By the end of the war, his forces in China had destroyed over 2,600 Japanese aircraft while losing fewer than 500 of their own.
He was promoted to major general. Given command of the entire China theater air operations. Vindicated in every way that mattered.
But here’s what makes Chennault’s story extraordinary: he didn’t just win with inferior equipment. He fundamentally changed how air combat was understood.
Before Chennault, dogfighting was considered the pinnacle of fighter combat. Turning battles. Pilot skill measured by maneuverability.

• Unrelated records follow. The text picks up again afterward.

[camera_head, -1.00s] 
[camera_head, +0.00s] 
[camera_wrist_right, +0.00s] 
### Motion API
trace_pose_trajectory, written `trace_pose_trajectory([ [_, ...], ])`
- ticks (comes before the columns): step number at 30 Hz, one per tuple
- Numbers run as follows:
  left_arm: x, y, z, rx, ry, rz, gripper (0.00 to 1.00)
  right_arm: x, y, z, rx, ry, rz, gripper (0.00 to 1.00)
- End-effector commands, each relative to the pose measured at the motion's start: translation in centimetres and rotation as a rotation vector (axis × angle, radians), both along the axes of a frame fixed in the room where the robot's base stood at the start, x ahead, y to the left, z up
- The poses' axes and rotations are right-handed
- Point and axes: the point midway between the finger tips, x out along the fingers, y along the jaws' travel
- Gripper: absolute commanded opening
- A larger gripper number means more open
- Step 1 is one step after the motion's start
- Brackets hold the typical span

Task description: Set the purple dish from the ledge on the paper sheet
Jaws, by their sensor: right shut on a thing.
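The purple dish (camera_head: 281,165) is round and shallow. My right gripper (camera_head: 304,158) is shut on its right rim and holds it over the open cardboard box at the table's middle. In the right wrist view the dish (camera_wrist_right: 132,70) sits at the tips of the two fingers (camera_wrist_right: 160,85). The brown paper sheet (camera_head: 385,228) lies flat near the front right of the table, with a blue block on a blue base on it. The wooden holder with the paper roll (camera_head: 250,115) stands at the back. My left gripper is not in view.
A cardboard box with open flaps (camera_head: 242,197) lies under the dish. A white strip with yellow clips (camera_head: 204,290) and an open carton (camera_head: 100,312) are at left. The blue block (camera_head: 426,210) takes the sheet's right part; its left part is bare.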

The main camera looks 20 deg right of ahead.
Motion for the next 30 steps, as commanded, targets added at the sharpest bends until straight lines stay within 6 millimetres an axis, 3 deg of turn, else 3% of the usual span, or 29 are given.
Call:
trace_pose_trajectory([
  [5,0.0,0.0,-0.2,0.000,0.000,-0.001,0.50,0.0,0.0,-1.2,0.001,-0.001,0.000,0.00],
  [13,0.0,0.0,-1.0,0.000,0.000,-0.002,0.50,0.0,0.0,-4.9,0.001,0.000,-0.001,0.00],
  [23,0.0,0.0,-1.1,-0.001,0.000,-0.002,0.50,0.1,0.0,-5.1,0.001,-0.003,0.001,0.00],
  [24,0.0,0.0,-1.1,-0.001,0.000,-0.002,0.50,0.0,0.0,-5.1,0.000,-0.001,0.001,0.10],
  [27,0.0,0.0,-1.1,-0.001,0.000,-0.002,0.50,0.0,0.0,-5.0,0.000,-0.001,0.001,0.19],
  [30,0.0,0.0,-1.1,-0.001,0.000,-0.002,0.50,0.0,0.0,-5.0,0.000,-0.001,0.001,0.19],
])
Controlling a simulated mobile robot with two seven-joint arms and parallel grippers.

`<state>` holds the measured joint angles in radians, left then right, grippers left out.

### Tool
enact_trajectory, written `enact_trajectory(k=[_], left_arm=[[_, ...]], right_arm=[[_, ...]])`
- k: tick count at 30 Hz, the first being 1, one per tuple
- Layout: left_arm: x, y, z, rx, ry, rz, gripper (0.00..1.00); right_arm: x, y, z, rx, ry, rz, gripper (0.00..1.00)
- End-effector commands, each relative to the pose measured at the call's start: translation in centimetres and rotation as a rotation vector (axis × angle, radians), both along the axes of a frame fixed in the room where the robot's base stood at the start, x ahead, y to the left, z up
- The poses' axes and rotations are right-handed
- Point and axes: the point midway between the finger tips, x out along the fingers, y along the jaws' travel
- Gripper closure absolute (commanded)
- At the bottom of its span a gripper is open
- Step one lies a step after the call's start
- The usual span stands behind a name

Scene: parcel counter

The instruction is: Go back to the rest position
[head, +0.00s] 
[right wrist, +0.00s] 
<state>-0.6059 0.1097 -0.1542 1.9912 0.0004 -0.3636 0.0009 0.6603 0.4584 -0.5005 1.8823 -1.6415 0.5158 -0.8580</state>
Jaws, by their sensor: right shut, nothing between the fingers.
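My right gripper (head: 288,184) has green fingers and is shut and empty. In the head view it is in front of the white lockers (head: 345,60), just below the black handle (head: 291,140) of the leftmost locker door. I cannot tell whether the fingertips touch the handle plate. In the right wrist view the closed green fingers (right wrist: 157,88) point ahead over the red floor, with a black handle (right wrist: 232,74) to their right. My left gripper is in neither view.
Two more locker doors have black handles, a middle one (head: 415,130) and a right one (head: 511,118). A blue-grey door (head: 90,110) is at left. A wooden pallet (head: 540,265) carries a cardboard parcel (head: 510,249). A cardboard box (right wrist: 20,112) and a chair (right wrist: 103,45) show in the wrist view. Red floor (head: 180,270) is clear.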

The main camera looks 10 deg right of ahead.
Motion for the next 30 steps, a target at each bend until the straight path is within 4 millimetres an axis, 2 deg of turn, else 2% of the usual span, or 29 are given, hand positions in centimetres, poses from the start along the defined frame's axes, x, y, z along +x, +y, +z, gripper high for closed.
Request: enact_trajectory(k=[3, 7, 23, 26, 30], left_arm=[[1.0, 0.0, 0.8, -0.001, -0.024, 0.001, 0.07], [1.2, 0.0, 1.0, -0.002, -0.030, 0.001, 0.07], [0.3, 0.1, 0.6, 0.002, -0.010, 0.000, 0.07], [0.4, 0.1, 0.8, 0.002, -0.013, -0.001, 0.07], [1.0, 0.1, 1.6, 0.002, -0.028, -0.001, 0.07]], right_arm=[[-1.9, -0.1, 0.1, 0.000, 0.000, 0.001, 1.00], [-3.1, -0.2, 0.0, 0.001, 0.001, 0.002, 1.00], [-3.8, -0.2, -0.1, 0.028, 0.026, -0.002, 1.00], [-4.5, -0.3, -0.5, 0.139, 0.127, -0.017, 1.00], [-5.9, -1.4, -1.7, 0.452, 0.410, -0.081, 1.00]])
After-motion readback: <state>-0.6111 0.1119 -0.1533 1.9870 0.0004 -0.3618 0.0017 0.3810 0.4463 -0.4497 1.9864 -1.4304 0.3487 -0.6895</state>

Chennault proved that was nonsense. The best fight is the one where the enemy can’t fight back. The best tactic is the one that uses your strengths and avoids your weaknesses. The best victory is the one where you don’t give the enemy a chance to win.
“Boom and Zoom” became standard fighter doctrine. Energy fighting. Altitude advantage. Hit fast and disengage.
The tactics Chennault invented with the Flying Tigers became the foundation of jet-age air combat. Korean War. Vietnam. Modern air superiority doctrine.
All of it traces back to a fired Air Force captain who went to China with obsolete planes and volunteer pilots and proved the establishment wrong.
Claire Chennault retired—again—in 1945. He died in 1958, largely forgotten by the Air Force that had rejected him.
But the pilots he trained, the tactics he invented, and the shark-toothed P-40s he led became legend.
“You’ve got to get there first, hit hard, and get out,” Chennault said.
That’s not just a tactical instruction. It’s a philosophy.
Don’t fight on your enemy’s terms. Don’t accept limitations as permanent. Don’t let conventional wisdom dictate what’s possible.
Claire Chennault was told his ideas were wrong. Told his tactics wouldn’t work. Told to retire and stay quiet.
He went to China instead. Took obsolete planes and volunteer pilots. Invented a new way to fight.
And destroyed 300 Japanese aircraft with a 25:1 kill ratio before America even officially entered the war.
Sometimes the person everyone fires is the one who was right all along.
They just had to prove it somewhere else first.